A quarry tucked away in the city's northeast side could be developed into a stunning park that would be a draw for residents countywide, some city officials say.
Or upscale apartments or condominiums could be constructed on the northern end of the quarry, which would raise tax revenue to help fund a smaller park plan on just the south end.
Members of the city's Plan Commission and Parks and Recreation Commission are reviewing their options as they wait to see if the quarry property owner files a request to build housing there. The quarry is located south of Burleigh Road, north of Center Street and east of Lilly Road.
The 85-acre site includes a 23-acre quarry lake, whose water clarity ranks among the top 7 percent of all bodies of water in the state, according to R.A. Smith National Inc., hired by the city to detail development options.
Ald. Rick Owen told fellow plan commissioners at a meeting this week that he and Ald. Gary Mahkorn recently trudged through steep snow banks to see the lake.
"It is an amazing sight, even at this time of year," Owen said.
Ald. Mark Nelson said the site "could be a wonderful landmark for the county, quite frankly," not unlike Fox Brook Park, a county-owned site in Brookfield with a quarry lake.

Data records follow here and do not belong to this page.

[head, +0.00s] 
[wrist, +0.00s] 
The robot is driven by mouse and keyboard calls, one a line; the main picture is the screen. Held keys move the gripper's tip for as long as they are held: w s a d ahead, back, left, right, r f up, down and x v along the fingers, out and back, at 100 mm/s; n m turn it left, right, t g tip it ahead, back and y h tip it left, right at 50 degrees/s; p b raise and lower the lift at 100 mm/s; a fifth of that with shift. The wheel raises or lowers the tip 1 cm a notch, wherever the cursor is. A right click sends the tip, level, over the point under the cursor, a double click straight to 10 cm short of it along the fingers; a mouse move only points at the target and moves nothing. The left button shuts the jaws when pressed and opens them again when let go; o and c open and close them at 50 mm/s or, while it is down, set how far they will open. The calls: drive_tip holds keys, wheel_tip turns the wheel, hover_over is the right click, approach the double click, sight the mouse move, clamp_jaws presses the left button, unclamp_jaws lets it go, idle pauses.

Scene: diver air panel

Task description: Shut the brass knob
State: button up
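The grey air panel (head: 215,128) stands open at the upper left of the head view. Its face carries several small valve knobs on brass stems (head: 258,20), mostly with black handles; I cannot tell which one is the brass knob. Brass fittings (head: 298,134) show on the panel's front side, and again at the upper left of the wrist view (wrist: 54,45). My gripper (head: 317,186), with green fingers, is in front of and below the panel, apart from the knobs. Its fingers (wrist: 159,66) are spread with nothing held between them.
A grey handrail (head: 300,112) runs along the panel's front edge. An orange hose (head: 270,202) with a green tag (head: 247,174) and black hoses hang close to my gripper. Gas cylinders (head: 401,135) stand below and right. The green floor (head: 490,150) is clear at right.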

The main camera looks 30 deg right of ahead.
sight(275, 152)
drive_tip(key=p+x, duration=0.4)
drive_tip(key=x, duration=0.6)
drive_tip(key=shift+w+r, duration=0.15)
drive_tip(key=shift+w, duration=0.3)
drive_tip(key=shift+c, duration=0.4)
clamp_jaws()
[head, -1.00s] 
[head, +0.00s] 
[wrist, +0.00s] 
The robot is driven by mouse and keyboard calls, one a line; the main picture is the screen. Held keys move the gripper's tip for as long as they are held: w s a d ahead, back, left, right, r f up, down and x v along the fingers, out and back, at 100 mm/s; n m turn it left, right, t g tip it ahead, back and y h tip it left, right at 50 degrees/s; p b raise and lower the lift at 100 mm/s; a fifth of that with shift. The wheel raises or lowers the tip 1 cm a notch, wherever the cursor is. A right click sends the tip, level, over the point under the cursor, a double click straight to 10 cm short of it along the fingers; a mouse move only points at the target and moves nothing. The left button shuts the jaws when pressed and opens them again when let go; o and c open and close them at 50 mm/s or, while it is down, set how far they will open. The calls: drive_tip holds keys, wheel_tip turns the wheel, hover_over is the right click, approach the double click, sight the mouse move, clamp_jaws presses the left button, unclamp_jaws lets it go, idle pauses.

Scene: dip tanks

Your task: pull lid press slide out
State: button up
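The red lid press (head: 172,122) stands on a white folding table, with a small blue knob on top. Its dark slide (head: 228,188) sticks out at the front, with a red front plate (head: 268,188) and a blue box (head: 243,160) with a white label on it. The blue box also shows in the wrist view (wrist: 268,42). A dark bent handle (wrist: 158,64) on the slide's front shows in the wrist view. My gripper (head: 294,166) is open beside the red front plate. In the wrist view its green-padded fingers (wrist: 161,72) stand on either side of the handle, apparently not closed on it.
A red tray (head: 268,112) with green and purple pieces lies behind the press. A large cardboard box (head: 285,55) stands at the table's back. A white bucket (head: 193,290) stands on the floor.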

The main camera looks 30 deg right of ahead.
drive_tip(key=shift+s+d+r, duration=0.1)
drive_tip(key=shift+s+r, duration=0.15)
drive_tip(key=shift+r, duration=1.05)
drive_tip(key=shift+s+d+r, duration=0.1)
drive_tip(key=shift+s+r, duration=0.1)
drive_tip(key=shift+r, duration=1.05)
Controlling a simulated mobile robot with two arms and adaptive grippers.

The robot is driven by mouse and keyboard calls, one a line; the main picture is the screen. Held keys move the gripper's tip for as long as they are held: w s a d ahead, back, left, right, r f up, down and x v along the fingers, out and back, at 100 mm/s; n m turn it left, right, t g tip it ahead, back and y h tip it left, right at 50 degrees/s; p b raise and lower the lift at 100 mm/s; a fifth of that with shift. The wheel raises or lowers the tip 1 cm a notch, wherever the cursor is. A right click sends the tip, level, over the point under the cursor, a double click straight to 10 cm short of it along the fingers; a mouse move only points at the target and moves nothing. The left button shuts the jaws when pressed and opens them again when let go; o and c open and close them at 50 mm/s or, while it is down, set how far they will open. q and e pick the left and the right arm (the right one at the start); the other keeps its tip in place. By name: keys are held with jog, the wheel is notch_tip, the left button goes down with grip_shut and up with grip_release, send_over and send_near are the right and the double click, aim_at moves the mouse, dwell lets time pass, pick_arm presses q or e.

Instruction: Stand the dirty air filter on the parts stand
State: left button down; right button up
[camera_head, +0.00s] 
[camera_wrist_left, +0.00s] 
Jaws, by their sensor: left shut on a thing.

But how to finance park improvements is a big question.
In tight budget times, aldermen will need to decide if they can find funds – especially if it means raising taxes – to build amenities there such as trails and viewing platforms.
The owner of the quarry, James Sileno of the Quarry Group, has had interest in developing part of the land. But the projected costs of grading an area he would be required to dedicate to the city as parkland under city development rules was believed to be a deal-breaker, said Dan Ertl, city director of community development.
So the owner had talked about donating the entire quarry, which was operated from 1921 to 1978, to the city. The city then would have to come up with all funds for park development.
The city could, in turn, sell part of the land for private multifamily development to help fund park improvements and gain tax base.
But in recent weeks, the Quarry Group has showed renewed interest in developing housing there, perhaps in partnership with the city, Ertl said.
The site has significant runoff and dangerous ravines. Developing it to add passable park trails, even rustic ones, would be costly.
Ertl said that negotiations will continue as city officials ponder the best future for the site.